▶ **Extracted entries**
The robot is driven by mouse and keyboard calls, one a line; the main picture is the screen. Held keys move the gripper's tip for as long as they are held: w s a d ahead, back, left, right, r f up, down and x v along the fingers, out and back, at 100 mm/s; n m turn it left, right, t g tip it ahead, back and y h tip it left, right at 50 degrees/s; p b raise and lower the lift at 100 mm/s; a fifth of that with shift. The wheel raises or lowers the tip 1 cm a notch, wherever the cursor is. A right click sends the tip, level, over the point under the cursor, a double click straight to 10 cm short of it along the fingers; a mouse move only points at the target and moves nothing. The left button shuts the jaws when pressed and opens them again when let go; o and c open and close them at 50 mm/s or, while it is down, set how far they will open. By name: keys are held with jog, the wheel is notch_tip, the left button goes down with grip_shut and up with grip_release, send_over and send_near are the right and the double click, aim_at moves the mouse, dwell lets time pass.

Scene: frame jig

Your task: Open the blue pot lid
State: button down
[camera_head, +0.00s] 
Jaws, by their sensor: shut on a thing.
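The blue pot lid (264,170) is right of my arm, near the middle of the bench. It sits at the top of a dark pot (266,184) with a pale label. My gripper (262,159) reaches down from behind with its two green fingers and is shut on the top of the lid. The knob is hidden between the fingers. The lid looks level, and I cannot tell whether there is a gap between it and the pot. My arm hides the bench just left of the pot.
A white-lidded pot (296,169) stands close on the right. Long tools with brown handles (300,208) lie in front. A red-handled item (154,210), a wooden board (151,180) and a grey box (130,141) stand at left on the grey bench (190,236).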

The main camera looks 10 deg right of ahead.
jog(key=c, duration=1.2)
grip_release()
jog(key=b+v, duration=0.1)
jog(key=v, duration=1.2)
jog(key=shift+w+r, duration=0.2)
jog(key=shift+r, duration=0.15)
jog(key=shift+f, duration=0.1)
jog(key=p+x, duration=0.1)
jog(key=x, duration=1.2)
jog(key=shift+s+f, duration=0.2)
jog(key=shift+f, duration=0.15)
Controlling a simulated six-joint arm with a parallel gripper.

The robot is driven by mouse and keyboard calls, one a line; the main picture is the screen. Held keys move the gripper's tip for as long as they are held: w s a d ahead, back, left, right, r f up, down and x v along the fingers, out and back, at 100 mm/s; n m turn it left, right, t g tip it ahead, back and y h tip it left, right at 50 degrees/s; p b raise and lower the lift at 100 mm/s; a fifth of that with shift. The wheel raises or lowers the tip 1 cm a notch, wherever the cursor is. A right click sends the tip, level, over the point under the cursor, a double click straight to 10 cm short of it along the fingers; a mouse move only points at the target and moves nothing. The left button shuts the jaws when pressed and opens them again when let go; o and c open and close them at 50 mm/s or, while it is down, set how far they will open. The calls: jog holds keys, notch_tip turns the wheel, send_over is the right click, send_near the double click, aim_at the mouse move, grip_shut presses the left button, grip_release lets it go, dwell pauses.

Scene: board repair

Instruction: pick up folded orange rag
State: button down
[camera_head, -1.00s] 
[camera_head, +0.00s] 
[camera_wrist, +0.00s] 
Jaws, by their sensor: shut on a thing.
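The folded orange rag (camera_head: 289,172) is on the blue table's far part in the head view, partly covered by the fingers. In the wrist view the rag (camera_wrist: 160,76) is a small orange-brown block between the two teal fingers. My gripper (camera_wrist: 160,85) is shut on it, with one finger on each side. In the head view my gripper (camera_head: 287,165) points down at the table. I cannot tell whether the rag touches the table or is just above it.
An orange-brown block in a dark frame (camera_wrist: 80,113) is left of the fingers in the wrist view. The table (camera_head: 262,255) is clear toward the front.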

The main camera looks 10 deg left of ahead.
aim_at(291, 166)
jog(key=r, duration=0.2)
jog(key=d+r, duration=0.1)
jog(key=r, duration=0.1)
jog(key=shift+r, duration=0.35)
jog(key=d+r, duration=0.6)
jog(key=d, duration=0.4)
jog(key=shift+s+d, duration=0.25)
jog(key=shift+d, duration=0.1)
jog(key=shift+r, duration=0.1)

▶ **Written problem**
Produce an exact repeat of the lines from the one containing "[camera_head, -1.00s]" through the last line of the data, and nothing more.

▶ **Answer to this problem**
[camera_head, -1.00s] 
[camera_head, +0.00s] 
[camera_wrist, +0.00s] 
Jaws, by their sensor: shut on a thing.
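The folded orange rag (camera_head: 289,172) is on the blue table's far part in the head view, partly covered by the fingers. In the wrist view the rag (camera_wrist: 160,76) is a small orange-brown block between the two teal fingers. My gripper (camera_wrist: 160,85) is shut on it, with one finger on each side. In the head view my gripper (camera_head: 287,165) points down at the table. I cannot tell whether the rag touches the table or is just above it.
An orange-brown block in a dark frame (camera_wrist: 80,113) is left of the fingers in the wrist view. The table (camera_head: 262,255) is clear toward the front.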

The main camera looks 10 deg left of ahead.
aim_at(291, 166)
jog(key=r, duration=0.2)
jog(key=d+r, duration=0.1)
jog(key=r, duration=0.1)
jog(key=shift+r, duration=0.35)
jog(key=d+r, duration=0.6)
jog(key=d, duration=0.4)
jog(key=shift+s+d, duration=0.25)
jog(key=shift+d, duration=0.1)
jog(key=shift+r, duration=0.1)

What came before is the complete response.